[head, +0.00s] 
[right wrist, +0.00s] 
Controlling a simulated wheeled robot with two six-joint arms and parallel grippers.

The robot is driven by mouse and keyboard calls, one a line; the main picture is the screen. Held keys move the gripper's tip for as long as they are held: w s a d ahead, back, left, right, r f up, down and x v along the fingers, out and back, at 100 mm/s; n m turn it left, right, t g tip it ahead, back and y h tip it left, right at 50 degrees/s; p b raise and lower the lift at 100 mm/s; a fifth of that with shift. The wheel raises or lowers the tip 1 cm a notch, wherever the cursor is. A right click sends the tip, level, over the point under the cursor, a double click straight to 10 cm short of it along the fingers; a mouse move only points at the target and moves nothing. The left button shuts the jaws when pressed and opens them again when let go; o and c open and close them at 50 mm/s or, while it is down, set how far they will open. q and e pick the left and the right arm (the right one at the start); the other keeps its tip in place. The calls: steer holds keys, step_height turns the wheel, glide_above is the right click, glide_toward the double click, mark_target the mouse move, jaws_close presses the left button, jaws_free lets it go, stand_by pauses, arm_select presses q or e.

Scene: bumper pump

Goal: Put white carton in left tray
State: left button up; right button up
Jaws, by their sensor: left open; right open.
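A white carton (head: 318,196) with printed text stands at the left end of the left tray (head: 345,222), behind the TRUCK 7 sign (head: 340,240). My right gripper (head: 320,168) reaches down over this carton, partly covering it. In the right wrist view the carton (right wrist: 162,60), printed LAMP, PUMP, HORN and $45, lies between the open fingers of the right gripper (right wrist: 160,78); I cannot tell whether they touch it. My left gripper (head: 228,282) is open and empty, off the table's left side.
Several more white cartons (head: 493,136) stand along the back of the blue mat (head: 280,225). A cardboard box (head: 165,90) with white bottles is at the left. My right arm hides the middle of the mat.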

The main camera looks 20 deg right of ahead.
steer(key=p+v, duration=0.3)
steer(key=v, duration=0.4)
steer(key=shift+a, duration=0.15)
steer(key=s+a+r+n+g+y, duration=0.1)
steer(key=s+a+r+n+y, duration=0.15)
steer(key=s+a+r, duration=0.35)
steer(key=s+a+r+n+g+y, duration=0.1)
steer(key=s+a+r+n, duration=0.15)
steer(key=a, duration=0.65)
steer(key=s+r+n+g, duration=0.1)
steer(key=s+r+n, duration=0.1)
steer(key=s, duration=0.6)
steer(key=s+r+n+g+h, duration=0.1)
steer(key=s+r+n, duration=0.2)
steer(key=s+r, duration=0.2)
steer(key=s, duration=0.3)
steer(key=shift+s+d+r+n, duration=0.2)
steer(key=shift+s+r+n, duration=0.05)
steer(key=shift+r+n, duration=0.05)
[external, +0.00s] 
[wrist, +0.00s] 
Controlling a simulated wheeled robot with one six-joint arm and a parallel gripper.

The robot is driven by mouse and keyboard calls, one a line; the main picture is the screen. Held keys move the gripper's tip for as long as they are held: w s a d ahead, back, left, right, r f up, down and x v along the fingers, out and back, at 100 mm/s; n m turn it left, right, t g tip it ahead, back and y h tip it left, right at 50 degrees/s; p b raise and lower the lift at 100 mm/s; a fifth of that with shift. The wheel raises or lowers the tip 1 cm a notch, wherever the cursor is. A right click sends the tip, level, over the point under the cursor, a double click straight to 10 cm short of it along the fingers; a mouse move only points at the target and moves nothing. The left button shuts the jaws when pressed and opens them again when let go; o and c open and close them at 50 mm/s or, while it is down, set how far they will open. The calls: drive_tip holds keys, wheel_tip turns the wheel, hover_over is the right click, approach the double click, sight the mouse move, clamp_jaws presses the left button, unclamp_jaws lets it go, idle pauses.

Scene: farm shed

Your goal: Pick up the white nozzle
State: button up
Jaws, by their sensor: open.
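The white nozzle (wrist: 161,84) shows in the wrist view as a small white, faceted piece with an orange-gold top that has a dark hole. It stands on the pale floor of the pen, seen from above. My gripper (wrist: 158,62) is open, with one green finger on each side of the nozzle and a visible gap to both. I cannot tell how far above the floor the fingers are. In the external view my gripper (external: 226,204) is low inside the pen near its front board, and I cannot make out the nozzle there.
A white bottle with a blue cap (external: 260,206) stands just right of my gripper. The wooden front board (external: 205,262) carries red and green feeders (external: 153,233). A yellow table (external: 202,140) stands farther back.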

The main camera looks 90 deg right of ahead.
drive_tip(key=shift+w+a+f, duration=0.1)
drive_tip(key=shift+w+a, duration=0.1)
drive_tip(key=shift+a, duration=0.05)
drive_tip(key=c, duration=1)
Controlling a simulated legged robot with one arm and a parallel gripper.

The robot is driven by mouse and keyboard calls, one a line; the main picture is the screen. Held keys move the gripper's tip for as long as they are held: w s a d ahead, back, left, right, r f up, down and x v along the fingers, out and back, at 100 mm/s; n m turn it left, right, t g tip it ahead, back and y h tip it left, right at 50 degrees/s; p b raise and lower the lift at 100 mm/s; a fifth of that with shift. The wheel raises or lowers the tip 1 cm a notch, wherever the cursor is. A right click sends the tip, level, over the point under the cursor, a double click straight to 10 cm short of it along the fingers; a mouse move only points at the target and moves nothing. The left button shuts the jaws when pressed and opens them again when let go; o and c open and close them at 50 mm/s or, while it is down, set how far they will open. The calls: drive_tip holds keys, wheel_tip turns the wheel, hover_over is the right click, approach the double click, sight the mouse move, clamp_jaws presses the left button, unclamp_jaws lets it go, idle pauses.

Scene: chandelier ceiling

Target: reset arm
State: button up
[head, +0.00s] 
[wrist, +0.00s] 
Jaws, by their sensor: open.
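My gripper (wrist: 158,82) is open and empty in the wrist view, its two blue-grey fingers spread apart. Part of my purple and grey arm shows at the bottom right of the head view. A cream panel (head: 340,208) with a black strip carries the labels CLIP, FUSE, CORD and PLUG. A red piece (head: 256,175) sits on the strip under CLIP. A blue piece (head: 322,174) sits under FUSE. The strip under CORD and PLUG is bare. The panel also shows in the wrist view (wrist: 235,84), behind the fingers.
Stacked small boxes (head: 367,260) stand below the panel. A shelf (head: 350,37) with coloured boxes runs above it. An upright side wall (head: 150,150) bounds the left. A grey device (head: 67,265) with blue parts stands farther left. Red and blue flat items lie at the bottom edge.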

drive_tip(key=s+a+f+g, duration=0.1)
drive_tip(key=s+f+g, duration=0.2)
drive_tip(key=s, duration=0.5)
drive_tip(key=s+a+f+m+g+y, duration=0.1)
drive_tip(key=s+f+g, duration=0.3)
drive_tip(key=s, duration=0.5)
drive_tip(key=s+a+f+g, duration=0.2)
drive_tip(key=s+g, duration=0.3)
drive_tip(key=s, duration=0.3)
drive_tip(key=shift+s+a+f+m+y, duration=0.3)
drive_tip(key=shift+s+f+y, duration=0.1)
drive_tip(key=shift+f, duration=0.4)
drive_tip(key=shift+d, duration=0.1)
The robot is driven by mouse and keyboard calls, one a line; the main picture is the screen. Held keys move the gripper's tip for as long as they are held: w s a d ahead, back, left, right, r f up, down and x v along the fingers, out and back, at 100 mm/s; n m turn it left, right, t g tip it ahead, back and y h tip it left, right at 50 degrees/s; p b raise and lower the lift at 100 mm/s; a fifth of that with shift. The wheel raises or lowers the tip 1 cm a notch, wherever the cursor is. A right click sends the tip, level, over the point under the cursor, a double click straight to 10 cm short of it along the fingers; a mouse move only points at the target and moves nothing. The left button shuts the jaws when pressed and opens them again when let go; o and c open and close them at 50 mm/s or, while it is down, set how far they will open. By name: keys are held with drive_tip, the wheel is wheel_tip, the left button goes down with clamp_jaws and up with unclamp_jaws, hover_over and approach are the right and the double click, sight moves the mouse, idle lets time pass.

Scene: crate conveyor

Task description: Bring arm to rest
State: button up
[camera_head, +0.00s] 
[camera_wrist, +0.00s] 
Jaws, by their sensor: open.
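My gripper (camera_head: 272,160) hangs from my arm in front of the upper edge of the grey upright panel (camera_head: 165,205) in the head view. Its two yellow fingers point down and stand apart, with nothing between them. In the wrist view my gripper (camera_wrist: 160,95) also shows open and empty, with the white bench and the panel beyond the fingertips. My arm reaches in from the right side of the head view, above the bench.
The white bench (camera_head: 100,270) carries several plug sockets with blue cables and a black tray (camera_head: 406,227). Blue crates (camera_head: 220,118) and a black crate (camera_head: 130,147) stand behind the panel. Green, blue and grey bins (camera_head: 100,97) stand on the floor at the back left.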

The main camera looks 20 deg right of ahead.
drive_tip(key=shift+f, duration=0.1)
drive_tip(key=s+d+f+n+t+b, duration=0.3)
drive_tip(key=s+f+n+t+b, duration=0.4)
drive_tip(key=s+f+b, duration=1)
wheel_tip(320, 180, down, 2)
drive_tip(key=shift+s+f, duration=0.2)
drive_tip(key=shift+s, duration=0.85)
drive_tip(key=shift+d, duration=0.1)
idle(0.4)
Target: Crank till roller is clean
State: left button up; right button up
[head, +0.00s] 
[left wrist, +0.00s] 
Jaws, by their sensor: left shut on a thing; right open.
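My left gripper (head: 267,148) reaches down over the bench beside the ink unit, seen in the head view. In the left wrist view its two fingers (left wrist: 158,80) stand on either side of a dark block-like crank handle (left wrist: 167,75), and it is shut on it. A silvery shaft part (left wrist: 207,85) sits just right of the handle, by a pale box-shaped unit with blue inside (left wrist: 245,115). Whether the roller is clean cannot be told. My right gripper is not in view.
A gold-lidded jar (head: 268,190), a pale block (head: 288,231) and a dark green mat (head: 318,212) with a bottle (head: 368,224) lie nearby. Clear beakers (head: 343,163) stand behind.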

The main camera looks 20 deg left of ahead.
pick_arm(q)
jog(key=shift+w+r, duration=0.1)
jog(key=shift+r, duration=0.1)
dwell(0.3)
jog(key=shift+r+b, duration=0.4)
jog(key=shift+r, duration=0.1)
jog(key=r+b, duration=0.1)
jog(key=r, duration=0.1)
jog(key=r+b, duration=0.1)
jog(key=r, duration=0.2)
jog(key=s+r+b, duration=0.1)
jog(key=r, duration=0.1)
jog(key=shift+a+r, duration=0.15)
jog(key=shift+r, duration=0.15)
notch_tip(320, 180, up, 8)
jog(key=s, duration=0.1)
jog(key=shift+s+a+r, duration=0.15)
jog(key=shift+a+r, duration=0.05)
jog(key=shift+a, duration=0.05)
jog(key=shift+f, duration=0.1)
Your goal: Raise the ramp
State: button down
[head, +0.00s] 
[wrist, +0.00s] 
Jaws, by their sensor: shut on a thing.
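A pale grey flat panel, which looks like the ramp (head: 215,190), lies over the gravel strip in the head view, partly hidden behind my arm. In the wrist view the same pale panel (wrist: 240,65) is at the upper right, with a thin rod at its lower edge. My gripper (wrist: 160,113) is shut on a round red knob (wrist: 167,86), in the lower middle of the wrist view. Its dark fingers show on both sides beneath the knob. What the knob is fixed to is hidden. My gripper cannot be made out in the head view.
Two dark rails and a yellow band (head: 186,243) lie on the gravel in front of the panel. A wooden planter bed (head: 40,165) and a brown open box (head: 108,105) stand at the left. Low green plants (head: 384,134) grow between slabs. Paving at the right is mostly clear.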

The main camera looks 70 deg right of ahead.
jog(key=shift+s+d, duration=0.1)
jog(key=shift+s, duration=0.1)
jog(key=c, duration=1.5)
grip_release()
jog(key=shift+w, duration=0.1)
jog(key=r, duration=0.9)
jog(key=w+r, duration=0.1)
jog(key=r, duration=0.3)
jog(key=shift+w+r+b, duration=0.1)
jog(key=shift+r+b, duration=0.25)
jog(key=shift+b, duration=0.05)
-.-.-
__SHORT TASK__: Within the data above, pick out all lines holding the word "Controlling".

__OUTPUT__:
Controlling a simulated wheeled robot with two six-joint arms and parallel grippers.
Controlling a simulated wheeled robot with one six-joint arm and a parallel gripper.
Controlling a simulated legged robot with one arm and a parallel gripper.

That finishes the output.